Once issued, the pre-qualification will state the bond amount, interest rate, and instalment amount for which you qualify. However, buyers should be cautioned that these amounts are only 100% finalised after the bank has completed a property valuation and has received a signed Offer to Purchase on the property in question.

Not only will having a pre-approval certificate provide you with the assurance you need to begin your property hunt without any fear, but it also lets sellers know that you are a serious buyer. This often makes them more willing to work around your schedule when coming for viewings. But, by far the most important advantage is that, should it come to the point where more than one buyer has put in an offer, the pre-approval will boost the chances of your offer being the one that is accepted.

Myth 3: Renting is cheaper than buying

When deciding between buying and renting a home in South Africa, many people assume that renting is the more affordable option. However, buying a home can often be cheaper in the long run. Here’s how:

1. Building equity

When you buy a home, your monthly payments contribute to building equity. Instead of paying a landlord, your money goes towards owning your property.

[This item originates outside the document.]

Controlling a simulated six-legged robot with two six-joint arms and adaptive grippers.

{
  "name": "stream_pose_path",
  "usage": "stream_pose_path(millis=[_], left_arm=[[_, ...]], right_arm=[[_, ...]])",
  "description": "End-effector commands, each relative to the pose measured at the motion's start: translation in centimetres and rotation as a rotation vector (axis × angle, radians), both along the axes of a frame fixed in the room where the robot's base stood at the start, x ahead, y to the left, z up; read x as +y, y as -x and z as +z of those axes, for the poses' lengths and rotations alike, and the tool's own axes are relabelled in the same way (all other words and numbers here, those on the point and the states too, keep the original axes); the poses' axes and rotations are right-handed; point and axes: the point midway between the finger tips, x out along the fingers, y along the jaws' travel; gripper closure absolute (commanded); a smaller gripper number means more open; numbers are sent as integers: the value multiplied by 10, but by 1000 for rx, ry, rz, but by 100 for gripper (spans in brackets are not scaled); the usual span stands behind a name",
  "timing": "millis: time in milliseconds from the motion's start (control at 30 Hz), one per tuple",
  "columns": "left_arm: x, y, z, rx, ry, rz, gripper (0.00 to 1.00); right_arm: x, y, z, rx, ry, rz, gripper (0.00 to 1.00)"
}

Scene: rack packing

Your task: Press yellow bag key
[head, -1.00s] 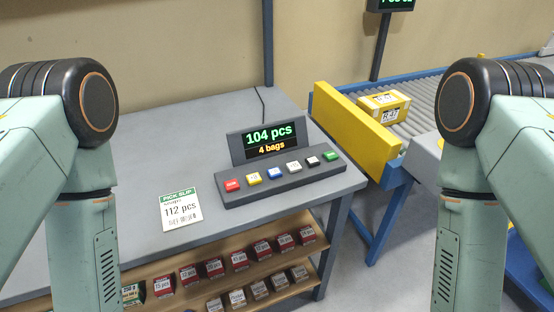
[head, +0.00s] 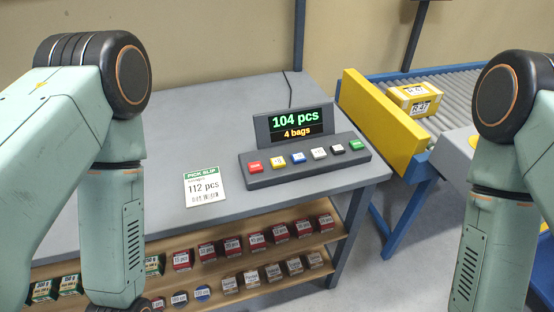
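The yellow key (head: 278,163) is second from the left in a row of coloured keys on a dark key panel (head: 310,171) on the grey table. It sits between the red key (head: 256,167) and the blue key (head: 299,158). The display (head: 294,125) behind the keys reads 104 pcs and 4 bags. A pick slip (head: 205,187) reading 112 pcs lies left of the panel. My two arms hang at the left and right sides, away from the keys. Both grippers are below or outside the picture, so their fingers do not show.
A shelf (head: 335,237) under the table holds several small red, green and brown packs. A yellow barrier (head: 382,120) and a roller conveyor (head: 455,95) with a yellow parcel (head: 414,98) stand at the right. The table (head: 160,190) left of the slip is clear.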

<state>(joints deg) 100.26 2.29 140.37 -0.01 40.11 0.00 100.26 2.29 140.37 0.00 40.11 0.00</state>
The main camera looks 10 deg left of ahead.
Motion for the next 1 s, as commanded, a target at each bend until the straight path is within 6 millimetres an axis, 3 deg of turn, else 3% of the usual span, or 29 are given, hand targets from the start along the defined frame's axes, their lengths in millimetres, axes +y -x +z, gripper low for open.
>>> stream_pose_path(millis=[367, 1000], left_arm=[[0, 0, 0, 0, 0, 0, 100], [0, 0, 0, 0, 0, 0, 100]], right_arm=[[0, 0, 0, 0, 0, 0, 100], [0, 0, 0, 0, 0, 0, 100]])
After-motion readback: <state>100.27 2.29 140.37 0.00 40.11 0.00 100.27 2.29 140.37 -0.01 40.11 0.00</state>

Over time, as you pay off your mortgage, the equity in your home increases, which can be a significant financial advantage.

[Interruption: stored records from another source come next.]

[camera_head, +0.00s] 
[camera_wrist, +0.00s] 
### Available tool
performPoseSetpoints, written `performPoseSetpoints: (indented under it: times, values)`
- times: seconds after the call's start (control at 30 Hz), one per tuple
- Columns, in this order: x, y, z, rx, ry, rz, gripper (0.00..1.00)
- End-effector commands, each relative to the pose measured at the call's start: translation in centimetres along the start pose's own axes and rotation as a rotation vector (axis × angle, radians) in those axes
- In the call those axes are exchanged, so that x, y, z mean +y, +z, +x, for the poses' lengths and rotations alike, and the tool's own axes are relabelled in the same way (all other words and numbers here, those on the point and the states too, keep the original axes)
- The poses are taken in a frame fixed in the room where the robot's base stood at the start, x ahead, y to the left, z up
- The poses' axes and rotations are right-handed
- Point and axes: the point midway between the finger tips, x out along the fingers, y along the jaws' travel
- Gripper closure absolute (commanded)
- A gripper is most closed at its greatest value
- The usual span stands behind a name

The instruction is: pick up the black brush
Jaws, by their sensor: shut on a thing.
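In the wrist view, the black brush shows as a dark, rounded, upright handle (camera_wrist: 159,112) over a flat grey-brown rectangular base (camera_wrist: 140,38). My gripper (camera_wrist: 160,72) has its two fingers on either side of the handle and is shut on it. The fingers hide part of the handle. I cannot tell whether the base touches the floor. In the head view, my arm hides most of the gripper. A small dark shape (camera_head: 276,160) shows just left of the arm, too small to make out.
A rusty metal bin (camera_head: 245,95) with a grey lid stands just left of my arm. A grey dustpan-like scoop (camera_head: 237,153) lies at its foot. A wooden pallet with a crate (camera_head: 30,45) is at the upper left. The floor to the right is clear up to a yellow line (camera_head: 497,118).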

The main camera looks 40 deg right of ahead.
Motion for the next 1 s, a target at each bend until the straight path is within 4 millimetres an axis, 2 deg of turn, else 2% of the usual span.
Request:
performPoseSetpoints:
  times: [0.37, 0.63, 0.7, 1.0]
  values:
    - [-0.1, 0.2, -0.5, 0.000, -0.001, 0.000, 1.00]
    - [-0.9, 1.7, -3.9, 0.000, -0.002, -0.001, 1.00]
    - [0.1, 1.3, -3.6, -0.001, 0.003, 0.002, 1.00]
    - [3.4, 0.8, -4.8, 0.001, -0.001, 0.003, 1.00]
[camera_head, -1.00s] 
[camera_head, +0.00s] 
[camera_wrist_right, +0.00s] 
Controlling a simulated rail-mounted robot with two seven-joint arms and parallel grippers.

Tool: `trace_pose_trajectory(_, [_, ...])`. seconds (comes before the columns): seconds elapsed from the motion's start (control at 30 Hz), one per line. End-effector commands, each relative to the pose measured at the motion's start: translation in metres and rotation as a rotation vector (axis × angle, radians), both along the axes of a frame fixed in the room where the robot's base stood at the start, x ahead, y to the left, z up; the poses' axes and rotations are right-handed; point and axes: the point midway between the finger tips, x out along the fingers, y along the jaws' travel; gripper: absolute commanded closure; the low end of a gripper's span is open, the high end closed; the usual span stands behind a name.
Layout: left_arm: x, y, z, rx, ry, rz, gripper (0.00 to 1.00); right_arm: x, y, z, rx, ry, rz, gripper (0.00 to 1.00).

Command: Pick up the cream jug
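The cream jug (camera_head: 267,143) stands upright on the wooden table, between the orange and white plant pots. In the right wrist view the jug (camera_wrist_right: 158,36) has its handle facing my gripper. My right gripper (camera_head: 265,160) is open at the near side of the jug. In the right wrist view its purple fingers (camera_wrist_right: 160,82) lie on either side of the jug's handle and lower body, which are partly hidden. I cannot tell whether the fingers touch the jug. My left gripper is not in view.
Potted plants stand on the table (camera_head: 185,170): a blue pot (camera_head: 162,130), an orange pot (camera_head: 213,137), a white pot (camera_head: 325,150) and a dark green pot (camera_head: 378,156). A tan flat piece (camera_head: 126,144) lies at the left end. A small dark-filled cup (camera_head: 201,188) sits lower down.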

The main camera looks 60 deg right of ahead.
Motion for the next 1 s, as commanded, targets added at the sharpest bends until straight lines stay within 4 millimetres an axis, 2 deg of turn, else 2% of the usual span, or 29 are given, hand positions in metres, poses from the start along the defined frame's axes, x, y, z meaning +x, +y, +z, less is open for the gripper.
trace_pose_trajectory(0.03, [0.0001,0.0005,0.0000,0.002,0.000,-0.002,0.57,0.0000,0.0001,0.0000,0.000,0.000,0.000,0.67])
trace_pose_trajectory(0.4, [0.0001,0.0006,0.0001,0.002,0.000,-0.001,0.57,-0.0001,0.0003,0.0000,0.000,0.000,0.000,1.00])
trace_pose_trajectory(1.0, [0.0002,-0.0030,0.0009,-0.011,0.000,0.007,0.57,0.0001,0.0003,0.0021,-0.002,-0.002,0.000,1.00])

2. Stable monthly payments

Rent can increase annually due to inflation or changes in the rental market, making it less predictable. On the other hand, with a fixed-rate mortgage, your monthly bond repayments remain consistent, allowing for better long-term financial planning.

3. Appreciation of property value

Real estate typically appreciates over time. When you buy a home, its value will likely increase, providing you with a profitable investment. Renting does not offer this advantage, as any appreciation benefits the landlord, not the tenant.

4. Potential rental income

If you buy a property with extra space, you can rent out a portion of it to generate additional income. This option can significantly offset your mortgage payments, making homeownership even more affordable.

Using a bond calculator to compare costs

A bond calculator can help you compare the costs of buying versus renting. By inputting your potential home loan amount, interest rate, and repayment term, you can see your estimated monthly bond repayments. Comparing this figure to local rental prices can provide a clearer picture of which option is more affordable.

Myth 4: Google can tell me everything I need to know

While online research and property portals provide valuable information, they cannot replace the expertise of a knowledgeable local real estate agent. Home-buying involves significant financial decisions, and a local agent can offer personalised advice and support throughout the process, from pre-qualification to closing the deal.

Understanding the realities behind these common myths can empower you to make better decisions when buying a home. Whether it’s securing a manageable loan, prequalifying for clarity, choosing to buy over rent, or seeking professional advice, being informed is your best asset.